We can see my virtual disk is the same size (note the file unmapVM-flat.vmdk):
And the volume on the FlashArray reports about 12 GB (due to data reduction it is less than 25):
So now I will permanently delete the files. When a file is permanently deleted (or deleted from the recycling bin) NTFS is configured automatically to issue UNMAP. The problem here is that my allocation unit size is 4 K which means that most UNMAPs will be misaligned and nothing is going to get reclaimed.
So the delete:
After waiting a few minutes we can see nothing has happened. The virtual disk has not shrunk from UNMAPs and the FlashArray reflects no capacity returned.
To be sure, let’s try the disk optimize operation. This allows you to manually execute UNMAP against a volume.
Still nothing happens.
Okay, let’s vMotion this from my un-patched ESXi host to my patched ESXi host.
The vMotion, with no other reconfiguration other than moving the VM to this host:
Now we can run the optimize again with it on the patched host:
Wait a minute or two and we now see the virtual disk has shrunk:
Now it is not down to zero, it is about 900 MB, but certainly smaller than 25 GB. The reason for this is that certain amount of UNMAPs were misaligned, so ESXi did not reclaim them.

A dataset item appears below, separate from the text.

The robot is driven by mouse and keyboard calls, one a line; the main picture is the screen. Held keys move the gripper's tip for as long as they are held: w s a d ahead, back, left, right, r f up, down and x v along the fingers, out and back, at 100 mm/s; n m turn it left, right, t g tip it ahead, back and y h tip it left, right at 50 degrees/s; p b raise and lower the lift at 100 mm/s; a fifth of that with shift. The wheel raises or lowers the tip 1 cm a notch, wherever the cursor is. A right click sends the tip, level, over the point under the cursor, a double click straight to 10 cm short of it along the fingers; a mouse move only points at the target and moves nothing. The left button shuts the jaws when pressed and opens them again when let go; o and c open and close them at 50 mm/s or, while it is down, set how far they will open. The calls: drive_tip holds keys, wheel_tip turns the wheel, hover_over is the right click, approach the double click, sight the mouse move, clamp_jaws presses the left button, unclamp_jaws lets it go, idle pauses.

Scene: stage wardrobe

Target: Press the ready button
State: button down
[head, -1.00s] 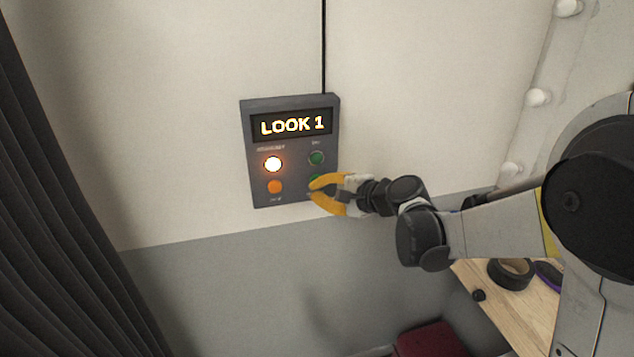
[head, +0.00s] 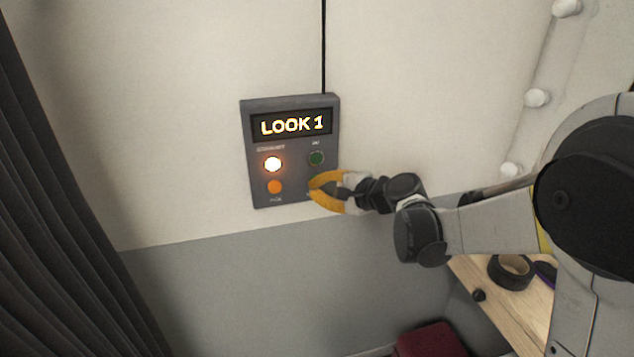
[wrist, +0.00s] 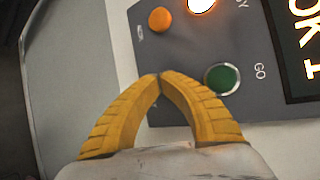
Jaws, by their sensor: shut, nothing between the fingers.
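A grey control panel (head: 296,199) is mounted on the wall, its display (head: 292,124) reading "LOOK 1". It shows a lit button (head: 273,164) at upper left, an orange button (head: 275,187) at lower left and a green button (head: 316,158) at upper right, labelled GO in the wrist view (wrist: 222,79). No label reading "ready" is legible. My yellow gripper (head: 311,191) is shut and empty at the panel's lower right corner. It hides that corner in both views, including any button there. In the wrist view the fingertips (wrist: 158,75) meet against or just before the panel; contact is unclear.
A dark curtain (head: 60,220) hangs at the left. A wooden table (head: 505,312) with a roll of black tape (head: 511,271) stands at lower right. A dark red seat (head: 430,340) is at the bottom. The wall around the panel's left side is clear.

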Instead, ESXi just zeroes that part out. But if we look at the FlashArray, we see ALL of the space was reclaimed:
Sweet!! So why did the FlashArray reclaim it all and ESXi didn’t? Well because ESXi still wrote zeroes to the LBAs that were identified by the misaligned UNMAPs. The FlashArray discards contiguous zeros and removes any data that used to exist where the zeros were written. Which makes writing zeros to the FlashArray identical in result to running UNMAP. So this works quite nicely on the FlashArray or any array for that matter that removes zeroes on the fly.
So let’s test this now with automatic UNMAP in NTFS. I will keep my VM on the patched host and put some files back on the NTFS volume, so it is 25 GB again.

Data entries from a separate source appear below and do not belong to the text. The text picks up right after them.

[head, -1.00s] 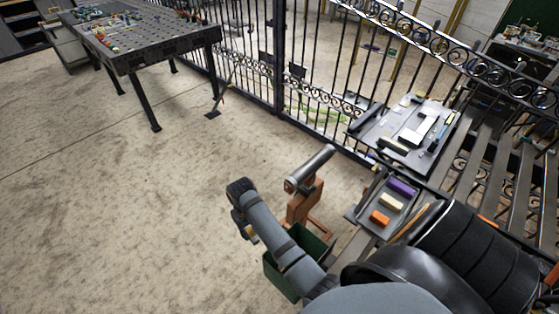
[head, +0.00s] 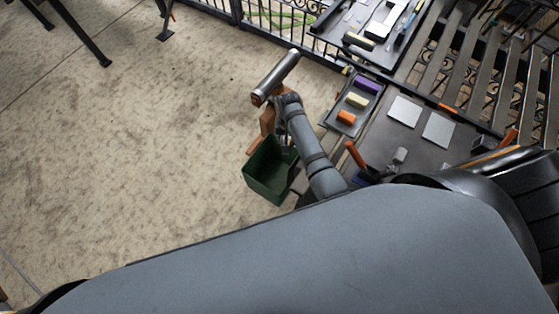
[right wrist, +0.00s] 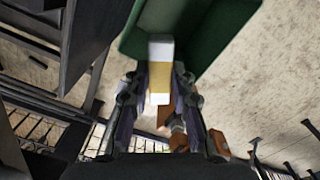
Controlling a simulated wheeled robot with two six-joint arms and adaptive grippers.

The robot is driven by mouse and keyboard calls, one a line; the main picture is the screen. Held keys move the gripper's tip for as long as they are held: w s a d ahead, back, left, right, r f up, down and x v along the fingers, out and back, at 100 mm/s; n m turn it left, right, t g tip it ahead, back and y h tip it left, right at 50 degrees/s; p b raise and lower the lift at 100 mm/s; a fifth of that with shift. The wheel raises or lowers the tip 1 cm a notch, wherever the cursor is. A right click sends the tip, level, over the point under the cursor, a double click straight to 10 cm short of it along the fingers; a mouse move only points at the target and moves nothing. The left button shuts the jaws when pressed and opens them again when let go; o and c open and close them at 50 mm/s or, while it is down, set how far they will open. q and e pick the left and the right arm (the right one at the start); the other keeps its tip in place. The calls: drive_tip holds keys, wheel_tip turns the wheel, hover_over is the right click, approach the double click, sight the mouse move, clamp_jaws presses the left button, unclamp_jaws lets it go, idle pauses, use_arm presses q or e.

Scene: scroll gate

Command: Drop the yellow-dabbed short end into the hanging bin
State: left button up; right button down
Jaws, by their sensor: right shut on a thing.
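The short end (right wrist: 160,52) is a white piece with a yellow dab across its middle. My right gripper (right wrist: 160,97) is shut on it, with a finger on each side. In the right wrist view, the piece's far part overlaps the open green bin (right wrist: 215,28). In the head view, the bin (head: 262,180) hangs at the edge of the bench, its top open. My right arm reaches to the bin's upper right rim there, and its gripper (head: 286,141) is small and partly hidden by the arm. I cannot tell the piece's height above the bin. My left gripper is out of view.
A tray (head: 338,122) with purple, yellow and orange blocks lies to the right. Two pale squares (head: 405,111) lie on the dark bench. Open floor (head: 120,150) lies left of the bin.

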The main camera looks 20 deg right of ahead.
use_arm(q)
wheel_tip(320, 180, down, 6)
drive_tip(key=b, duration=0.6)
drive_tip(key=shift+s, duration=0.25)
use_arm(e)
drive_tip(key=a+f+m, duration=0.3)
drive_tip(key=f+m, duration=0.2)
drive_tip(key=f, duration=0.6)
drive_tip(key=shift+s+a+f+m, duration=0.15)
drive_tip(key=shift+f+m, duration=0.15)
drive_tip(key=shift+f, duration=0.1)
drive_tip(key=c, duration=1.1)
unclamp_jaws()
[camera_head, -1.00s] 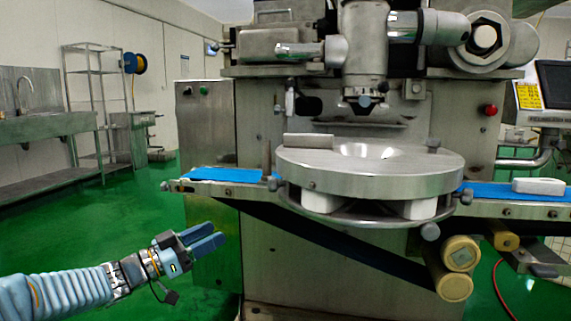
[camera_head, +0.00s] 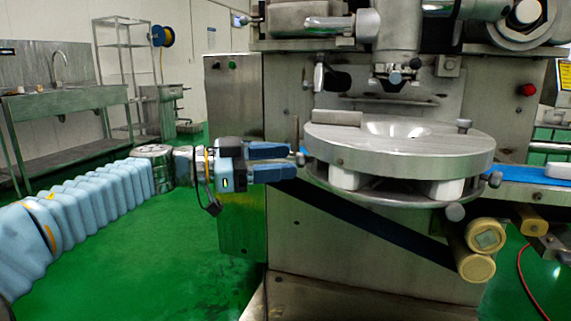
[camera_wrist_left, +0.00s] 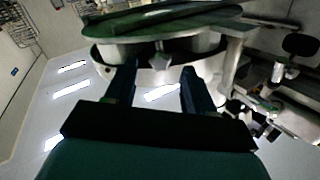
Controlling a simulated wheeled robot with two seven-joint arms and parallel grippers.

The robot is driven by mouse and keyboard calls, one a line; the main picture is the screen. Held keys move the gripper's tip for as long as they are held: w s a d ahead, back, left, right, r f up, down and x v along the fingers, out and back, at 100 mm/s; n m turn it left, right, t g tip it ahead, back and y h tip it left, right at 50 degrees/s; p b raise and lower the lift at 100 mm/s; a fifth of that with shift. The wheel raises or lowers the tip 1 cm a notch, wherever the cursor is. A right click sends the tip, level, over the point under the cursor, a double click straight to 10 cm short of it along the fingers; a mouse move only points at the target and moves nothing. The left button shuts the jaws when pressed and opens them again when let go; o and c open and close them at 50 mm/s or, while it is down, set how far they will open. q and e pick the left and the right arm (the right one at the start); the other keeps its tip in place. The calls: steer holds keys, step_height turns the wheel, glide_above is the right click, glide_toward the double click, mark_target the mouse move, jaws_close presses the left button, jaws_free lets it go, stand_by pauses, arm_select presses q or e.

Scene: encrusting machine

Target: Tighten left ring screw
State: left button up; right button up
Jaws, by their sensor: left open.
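The left ring screw (camera_head: 301,158) is a small grey knob at the left edge of the metal ring under the round disc (camera_head: 400,155). My left gripper (camera_head: 291,162) comes in from the left, level with the screw, its two blue fingers open and pointing at it. In the left wrist view the pale knob of the screw (camera_wrist_left: 160,61) shows between and just beyond the tips of my left gripper (camera_wrist_left: 157,72). I cannot tell whether the fingers touch it. My right gripper is not in view.
The metal ring (camera_head: 390,199) carries white blocks (camera_head: 448,190) under the disc. A blue belt (camera_head: 527,174) runs to the right. The green floor (camera_head: 150,255) is clear on the left; a sink bench (camera_head: 65,105) stands behind.

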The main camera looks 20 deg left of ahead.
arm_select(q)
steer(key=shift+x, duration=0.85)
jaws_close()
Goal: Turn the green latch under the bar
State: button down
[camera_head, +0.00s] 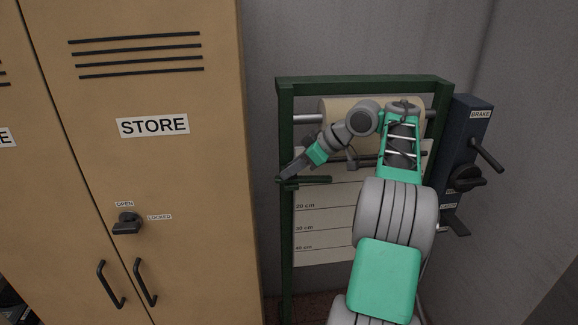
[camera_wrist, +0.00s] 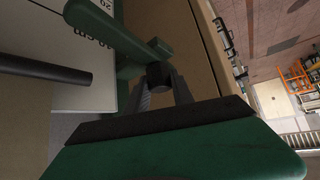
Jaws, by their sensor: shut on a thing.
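The green latch (camera_head: 316,180) is a dark green lever at the left post of the green frame, below the horizontal dark bar (camera_head: 385,159). In the head view it lies about level, its longer arm reaching right over the paper. My gripper (camera_head: 285,176) comes from the upper right and meets the latch's left end. In the wrist view the latch (camera_wrist: 103,25) runs diagonally to a dark round part, and my gripper (camera_wrist: 160,82) has its two fingers closed around that end. The exact contact is partly hidden. The dark bar (camera_wrist: 45,68) ends at the left there.
The green frame (camera_head: 365,84) carries a paper roll (camera_head: 340,109) and a sheet with cm marks (camera_head: 318,222). A tan STORE locker (camera_head: 180,180) with handles stands close on the left. A dark BRAKE box (camera_head: 471,120) with levers is on the right. My arm hides part of the sheet.

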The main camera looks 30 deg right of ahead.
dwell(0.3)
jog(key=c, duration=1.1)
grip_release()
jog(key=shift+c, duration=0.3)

We see on our VMFS the space usage is back up and so is it on the FlashArray:
I will delete the files permanently again, but this time rely on automatic UNMAP in NTFS to reclaim the space, instead of using Disk Optimizer.
We can see the virtual disk is now shrunk (takes about 30 seconds or so)
And we can see the FlashArray is fully reclaimed:
Does Allocation Unit Size Matter Now?
So do I need to change my allocation unit size now? You certainly do not have to. But there is still some benefit from the VMware side from doing so. This fix allows you to be 100% efficient from the underlying storage side regardless, but if you want the VMDK to be shrunk as much as possible, 32 K or 64 K will get you as close as possible to fully shrunk as more UNMAPs will be aligned.
So if I add another thin VMDK and put 25 GB on it you see that reflected in the filesystem. Notice my original, reclaimed virtual disk is 900 MB after reclaim.
The original VMDK has a 4 K allocation unit size and my new one uses 64 K:
Now if I permanently delete the files, we see my virtual disk has shrunk a lot more than my 4 K NTFS formatted VMDK:
988 MB compared to 168 MB. A decent difference. So it might be still advisable to do this in general, to make VMFS usage as accurate as possible. But I will re-iterate, from a physical storage perspective, it does not matter what you use as an allocation format–all of it will be reclaimed on the FlashArray. There is just a logical/VMFS allocation benefit to 64 K.
For those who are curious, what does ESXi do during this shrunk? As I can see, it does the following:
- Receives the UNMAPs
- Shrinks the virtual disk
- Issues WRITE SAME to zero out the misaligned segments
This can be proven out with esxtop. Looking at the VAAI counters, specifically, ATS and WRITESAME (ATS and ZERO). We can see for the specific device (in this case naa.624a93704bfab20d4b694df700014cd1) the ATS counters first go up, then the zero ones do. This to me means that the virtual disk was shrunk first, and a filesystem allocation change like that will invoke ATS operations. Then we see WRITE SAME commands come down, which is zeroing out the blocks referred to by the misaligned UNMAPs.
You can see both counters for that device have gone up. If you watch it live, you can see the order.
Lastly, can I manually remove the zeros that have been WRITESAME’ed to the virtual disk. The answer is yes, but it is an offline procedure. So you either need to power-down the virtual machine, or remove the virtual disk temporarily from the VM.
The procedure to do this is called “punching zeros” and can be done with the vmkfstools command:
vmkfstools -K /vmfs/volumes/UNMAP/unmapVM/unmapVM.vmdk
So if we take our virtual disks again and I remove the first one which is currently 988 MB:
Then we run punch zero:
And now the virtual disk is down to 66 MB! It is offline, which isn’t great, but at least it is an option.
Final Notes on UNMAP
Now if you do not see anything on the FlashArray, this means you did not enabled the ESXi option “EnableBlockDelete” which is disabled by default. This is what allows ESXi to translate the UNMAPs down to the array level.
Because of everything above, I highly recommend applying this patch ASAP.